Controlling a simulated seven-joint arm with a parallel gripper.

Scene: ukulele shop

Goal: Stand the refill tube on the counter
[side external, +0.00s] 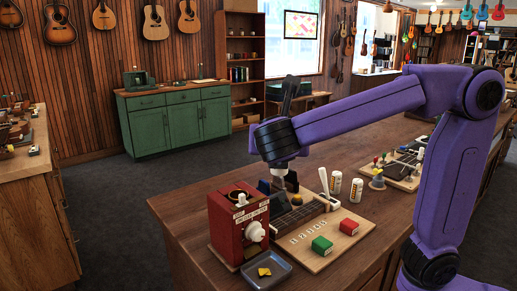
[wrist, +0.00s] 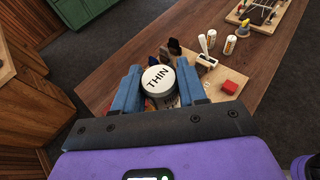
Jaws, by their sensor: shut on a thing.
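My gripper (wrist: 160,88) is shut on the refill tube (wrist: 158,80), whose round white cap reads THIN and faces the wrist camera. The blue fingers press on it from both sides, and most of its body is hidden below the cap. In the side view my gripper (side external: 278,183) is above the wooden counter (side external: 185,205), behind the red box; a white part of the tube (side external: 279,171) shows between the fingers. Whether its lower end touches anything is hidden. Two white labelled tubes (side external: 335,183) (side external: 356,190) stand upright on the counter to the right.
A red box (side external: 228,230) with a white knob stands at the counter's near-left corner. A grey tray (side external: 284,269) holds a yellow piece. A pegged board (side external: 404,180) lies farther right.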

---

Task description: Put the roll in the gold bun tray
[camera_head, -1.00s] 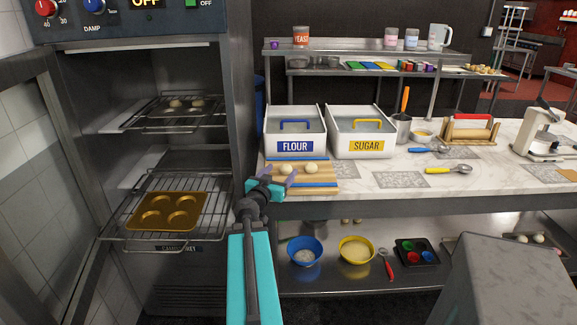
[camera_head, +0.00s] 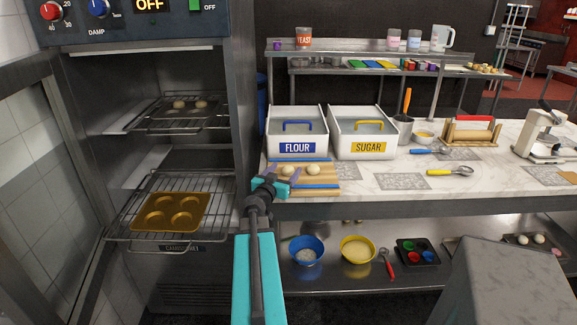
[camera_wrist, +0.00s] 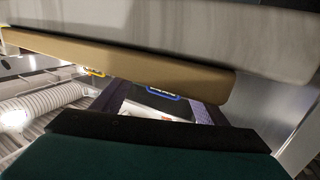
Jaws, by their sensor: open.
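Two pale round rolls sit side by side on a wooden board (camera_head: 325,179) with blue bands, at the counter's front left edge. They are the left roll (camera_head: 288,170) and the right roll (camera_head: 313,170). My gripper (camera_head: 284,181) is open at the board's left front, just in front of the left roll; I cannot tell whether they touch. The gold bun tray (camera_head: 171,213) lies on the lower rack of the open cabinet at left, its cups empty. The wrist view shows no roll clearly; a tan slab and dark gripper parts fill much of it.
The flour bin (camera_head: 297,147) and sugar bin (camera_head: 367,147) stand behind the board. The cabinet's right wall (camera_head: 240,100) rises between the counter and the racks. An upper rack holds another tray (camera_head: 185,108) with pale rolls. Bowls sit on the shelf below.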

_Problem_:
Copy the lines above exactly, starting at the one with "Goal: Stand the refill tube on the counter" and ending at the one with "[wrist, +0.00s]", both included. Leave out any pictures and add nothing else.

_Solution below_:
Goal: Stand the refill tube on the counter
[side external, +0.00s] 
[wrist, +0.00s] 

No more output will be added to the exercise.